This post adds the third observability pillar to the stack: structured log aggregation with Loki. By the end you will have every log stream on your host — systemd journal, Docker container output, and system files — flowing into a single queryable store, visible alongside your metrics in the same Grafana instance.


Why Loki

Loki is Grafana Labs' log aggregation system, designed to be the Prometheus of logs. Where Prometheus stores metric time series, Loki stores log streams. The two share the same label model, which means correlating a spike in your error rate metric with the log lines that explain it is a first-class operation in Grafana — you click a log line and it takes you to the metrics at that timestamp, and vice versa.

Loki is deliberately not a full-text search engine. It does not index log content. Instead it indexes only the labels attached to each log stream — things like job, host, container_name. Queries filter by label first, then scan the matching log lines for content. This design trades query flexibility for dramatically lower storage and memory requirements compared to systems like Elasticsearch. For a self-hosted setup on a Raspberry Pi or a small VPS, that tradeoff is exactly right.

Grafana Alloy already handles the collection side. The same Alloy instance you deployed in Part 1 for metrics gains log scraping capabilities with a few new config blocks — no additional collector binary to manage.


What we are building

Three things change from Part 4:

  1. Loki — a new Docker Compose service joins the monitoring network
  2. Alloy — gains log collection blocks for journal, Docker, and file sources
  3. Grafana — gets a Loki datasource provisioned alongside the existing Prometheus datasource

The Alloy instance from Part 1 handles everything. No new collector to deploy.


Prerequisites

  • Parts 1 and 2 complete — Alloy, Prometheus, and Grafana are running
  • Docker and Docker Compose
  • systemd running on the host (for journal scraping)
  • The host user running Alloy has permission to read /var/log/ and the Docker socket

Project structure

Loki gets its own directory under ~/.iac-toolbox/, following the same pattern as Prometheus and Grafana:

~/.iac-toolbox/
├── grafana-alloy/
│   ├── docker-compose.yml
│   └── config.alloy            ← add Loki scraping blocks here
├── prometheus/
│   └── ...
├── cadvisor/
│   └── ...
├── grafana/
│   ├── docker-compose.yml
│   └── provisioning/
│       └── datasources/
│           └── datasources.yml  ← add Loki datasource here
└── loki/                        ← new
    ├── docker-compose.yml
    └── loki-config.yml

Step 1 — Deploy Loki

Loki runs as a single Docker container in monolithic mode — one process handling ingest, querying, and compaction.

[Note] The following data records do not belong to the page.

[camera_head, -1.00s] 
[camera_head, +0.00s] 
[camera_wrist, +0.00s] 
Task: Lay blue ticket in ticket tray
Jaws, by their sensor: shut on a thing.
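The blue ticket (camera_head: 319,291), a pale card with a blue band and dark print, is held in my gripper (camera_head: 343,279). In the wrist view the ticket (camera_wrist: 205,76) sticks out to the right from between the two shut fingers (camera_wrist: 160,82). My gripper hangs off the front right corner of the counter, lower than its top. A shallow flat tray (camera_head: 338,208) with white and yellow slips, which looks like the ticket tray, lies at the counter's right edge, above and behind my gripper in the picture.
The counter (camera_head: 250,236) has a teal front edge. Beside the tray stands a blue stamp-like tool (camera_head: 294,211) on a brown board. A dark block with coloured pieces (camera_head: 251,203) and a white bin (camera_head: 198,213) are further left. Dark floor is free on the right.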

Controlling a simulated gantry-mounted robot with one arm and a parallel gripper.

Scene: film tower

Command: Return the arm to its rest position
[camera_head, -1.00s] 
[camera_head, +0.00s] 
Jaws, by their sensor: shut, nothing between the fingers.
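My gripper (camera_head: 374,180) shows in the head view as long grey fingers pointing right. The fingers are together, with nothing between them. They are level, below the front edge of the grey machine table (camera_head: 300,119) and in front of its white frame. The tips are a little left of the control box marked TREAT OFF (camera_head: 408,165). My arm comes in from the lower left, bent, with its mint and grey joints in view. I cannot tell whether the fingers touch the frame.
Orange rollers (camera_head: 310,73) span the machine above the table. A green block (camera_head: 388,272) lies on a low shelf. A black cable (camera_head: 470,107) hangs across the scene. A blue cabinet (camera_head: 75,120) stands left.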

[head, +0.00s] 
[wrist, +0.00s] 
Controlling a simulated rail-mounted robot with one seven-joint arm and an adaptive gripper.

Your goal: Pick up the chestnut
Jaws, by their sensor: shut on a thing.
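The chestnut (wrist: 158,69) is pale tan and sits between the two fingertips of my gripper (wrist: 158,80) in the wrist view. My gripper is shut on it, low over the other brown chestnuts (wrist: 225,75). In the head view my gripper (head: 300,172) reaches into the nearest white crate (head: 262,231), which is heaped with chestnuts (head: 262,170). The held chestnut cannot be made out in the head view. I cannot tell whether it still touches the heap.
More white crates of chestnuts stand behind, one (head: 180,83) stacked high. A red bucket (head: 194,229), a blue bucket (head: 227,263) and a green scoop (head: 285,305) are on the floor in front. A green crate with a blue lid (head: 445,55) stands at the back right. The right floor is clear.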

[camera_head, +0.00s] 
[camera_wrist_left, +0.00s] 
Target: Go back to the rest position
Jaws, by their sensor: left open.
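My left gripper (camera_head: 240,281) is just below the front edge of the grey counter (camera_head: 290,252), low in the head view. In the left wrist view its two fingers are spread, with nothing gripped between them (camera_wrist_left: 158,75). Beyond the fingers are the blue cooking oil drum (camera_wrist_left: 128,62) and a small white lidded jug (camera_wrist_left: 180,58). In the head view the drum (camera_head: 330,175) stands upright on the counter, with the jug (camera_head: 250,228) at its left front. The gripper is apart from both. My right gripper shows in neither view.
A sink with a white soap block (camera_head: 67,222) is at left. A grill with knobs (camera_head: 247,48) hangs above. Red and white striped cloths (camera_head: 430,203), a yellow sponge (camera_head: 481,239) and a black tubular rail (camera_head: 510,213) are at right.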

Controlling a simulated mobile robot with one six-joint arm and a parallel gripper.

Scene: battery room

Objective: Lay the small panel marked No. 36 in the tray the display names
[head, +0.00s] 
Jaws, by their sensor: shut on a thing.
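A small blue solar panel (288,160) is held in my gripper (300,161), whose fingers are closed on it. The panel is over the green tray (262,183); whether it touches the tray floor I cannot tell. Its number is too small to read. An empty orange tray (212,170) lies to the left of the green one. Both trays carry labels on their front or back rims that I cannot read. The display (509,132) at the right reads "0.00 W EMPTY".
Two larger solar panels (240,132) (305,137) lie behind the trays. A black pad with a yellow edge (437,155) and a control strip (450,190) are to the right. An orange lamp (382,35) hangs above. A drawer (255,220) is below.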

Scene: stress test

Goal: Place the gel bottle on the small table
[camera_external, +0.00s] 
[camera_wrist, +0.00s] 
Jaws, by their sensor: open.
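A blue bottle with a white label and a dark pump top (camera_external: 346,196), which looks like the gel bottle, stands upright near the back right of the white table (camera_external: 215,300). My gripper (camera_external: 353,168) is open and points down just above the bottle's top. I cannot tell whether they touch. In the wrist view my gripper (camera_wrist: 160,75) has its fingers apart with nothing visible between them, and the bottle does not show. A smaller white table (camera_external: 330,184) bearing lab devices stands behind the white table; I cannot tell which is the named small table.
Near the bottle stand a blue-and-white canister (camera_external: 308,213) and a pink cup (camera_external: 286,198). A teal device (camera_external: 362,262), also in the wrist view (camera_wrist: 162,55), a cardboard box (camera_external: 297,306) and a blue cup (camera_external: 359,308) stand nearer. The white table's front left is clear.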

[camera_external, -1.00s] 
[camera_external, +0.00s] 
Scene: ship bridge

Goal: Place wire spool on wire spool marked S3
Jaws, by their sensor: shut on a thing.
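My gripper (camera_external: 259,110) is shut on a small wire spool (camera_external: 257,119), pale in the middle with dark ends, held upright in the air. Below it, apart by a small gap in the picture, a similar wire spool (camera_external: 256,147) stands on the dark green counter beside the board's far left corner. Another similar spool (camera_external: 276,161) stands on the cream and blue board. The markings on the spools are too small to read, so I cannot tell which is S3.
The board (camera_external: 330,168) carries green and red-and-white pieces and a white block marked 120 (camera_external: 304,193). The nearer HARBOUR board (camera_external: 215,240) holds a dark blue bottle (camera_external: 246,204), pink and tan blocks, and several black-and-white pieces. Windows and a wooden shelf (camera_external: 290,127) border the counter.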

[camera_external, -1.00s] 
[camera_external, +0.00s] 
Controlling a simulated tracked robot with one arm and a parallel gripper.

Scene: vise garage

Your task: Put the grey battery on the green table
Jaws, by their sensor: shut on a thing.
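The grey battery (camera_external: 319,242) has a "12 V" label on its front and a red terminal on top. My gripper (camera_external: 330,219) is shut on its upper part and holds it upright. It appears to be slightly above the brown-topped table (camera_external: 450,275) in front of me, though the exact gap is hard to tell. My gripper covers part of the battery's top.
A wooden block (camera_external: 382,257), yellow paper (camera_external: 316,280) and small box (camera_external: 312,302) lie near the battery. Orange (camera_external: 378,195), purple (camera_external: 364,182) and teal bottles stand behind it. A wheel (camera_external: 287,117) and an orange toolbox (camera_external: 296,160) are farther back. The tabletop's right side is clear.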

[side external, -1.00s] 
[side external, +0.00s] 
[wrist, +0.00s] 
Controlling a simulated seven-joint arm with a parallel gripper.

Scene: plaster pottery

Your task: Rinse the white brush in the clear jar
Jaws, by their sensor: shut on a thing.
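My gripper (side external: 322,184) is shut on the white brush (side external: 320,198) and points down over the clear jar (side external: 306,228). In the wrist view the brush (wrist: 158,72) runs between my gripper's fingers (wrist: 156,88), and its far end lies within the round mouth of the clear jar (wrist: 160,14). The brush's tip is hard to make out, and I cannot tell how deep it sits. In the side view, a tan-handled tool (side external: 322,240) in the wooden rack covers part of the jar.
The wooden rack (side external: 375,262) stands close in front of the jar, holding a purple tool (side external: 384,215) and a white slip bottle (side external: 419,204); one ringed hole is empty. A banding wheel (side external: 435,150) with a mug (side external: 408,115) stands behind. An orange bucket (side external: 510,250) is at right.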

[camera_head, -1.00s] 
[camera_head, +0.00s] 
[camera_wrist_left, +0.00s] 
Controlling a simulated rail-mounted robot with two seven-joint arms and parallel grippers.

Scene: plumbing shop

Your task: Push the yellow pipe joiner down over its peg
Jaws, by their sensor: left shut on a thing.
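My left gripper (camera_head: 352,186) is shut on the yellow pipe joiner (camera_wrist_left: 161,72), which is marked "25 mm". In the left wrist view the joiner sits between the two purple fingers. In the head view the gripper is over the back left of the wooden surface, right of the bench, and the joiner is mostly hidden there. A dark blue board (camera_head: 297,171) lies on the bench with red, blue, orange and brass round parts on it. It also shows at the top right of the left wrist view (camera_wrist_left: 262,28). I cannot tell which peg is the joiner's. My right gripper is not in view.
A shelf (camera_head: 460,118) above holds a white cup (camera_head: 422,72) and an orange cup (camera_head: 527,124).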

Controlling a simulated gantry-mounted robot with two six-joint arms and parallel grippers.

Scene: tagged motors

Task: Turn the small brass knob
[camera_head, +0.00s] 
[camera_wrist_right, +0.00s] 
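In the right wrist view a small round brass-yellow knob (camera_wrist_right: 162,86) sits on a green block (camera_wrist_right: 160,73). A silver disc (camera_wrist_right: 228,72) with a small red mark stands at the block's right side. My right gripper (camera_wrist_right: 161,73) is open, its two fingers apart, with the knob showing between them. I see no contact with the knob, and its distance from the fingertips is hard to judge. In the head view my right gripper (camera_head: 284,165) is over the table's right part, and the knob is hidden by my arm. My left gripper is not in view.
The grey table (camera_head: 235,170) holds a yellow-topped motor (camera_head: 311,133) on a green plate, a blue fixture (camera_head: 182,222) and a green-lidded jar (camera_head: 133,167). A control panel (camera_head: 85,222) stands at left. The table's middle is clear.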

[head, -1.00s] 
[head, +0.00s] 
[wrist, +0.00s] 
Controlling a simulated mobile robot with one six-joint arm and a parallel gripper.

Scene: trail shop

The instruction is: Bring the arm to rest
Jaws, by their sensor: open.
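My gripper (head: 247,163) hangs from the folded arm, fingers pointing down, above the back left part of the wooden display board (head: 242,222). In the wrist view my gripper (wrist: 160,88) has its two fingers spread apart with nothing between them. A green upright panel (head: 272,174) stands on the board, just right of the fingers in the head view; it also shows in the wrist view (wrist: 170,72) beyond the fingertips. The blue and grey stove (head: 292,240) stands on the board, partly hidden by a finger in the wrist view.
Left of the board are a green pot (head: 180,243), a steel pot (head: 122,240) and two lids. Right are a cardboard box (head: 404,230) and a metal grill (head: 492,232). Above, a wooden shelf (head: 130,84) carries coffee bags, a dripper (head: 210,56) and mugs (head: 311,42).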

This is the right mode for a single-host setup. Distributed mode (separate ingestor, querier, compactor) is for multi-host deployments processing hundreds of GB of logs per day.

docker-compose.yml

services:
  loki:
    image: grafana/loki:latest
    container_name: loki
    restart: unless-stopped
    ports:
      - "3100:3100"
    volumes:
      - ./loki-config.yml:/etc/loki/config.yaml:ro
      - loki_data:/loki
    command: -config.file=/etc/loki/config.yaml
    networks:
      - monitoring
    mem_limit: 512m

volumes:
  loki_data:

networks:
  monitoring:
    name: monitoring
    external: true

Loki joins the same monitoring network used by every other service. The loki_data volume persists the log chunks, index, and WAL across container restarts — without it, every restart loses all ingested logs.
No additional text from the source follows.